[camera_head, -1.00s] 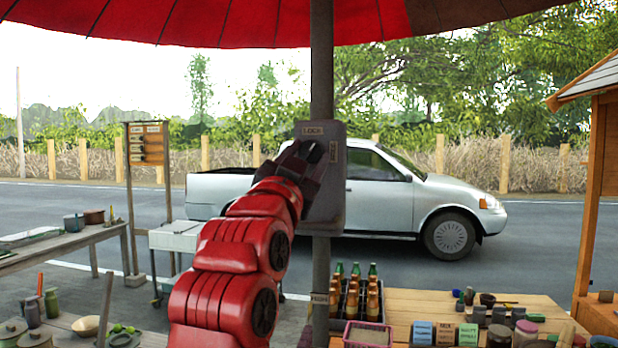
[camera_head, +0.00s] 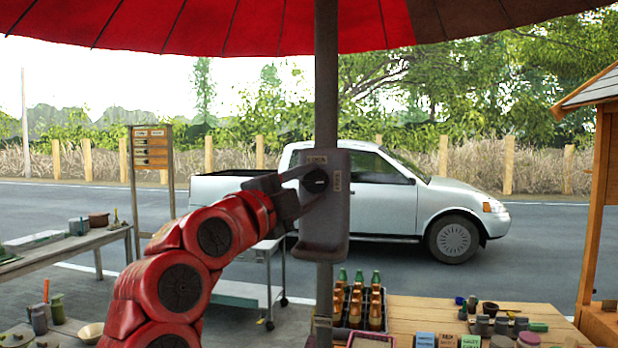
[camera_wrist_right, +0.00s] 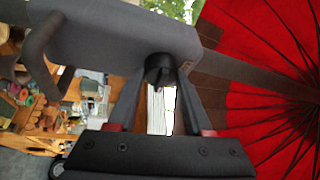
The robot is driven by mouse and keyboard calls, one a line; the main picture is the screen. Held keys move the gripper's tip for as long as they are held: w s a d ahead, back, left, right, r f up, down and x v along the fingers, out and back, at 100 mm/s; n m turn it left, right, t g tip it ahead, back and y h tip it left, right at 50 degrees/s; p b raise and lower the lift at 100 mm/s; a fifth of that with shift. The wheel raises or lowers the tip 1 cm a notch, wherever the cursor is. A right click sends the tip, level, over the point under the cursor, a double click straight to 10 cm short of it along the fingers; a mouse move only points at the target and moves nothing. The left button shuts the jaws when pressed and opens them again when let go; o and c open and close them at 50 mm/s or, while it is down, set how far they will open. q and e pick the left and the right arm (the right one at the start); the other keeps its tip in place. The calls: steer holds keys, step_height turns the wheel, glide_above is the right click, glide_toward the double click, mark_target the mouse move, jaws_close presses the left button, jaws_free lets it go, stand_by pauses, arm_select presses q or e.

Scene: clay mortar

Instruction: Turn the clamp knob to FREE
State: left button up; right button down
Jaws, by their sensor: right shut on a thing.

*Exercise prompt*:
From the line that contains "Instruction: Turn the clamp knob to FREE" down to the last line of the listing above, repeat each line exactly, and include nothing else.

*Result for this exercise*:
Instruction: Turn the clamp knob to FREE
State: left button up; right button down
Jaws, by their sensor: right shut on a thing.

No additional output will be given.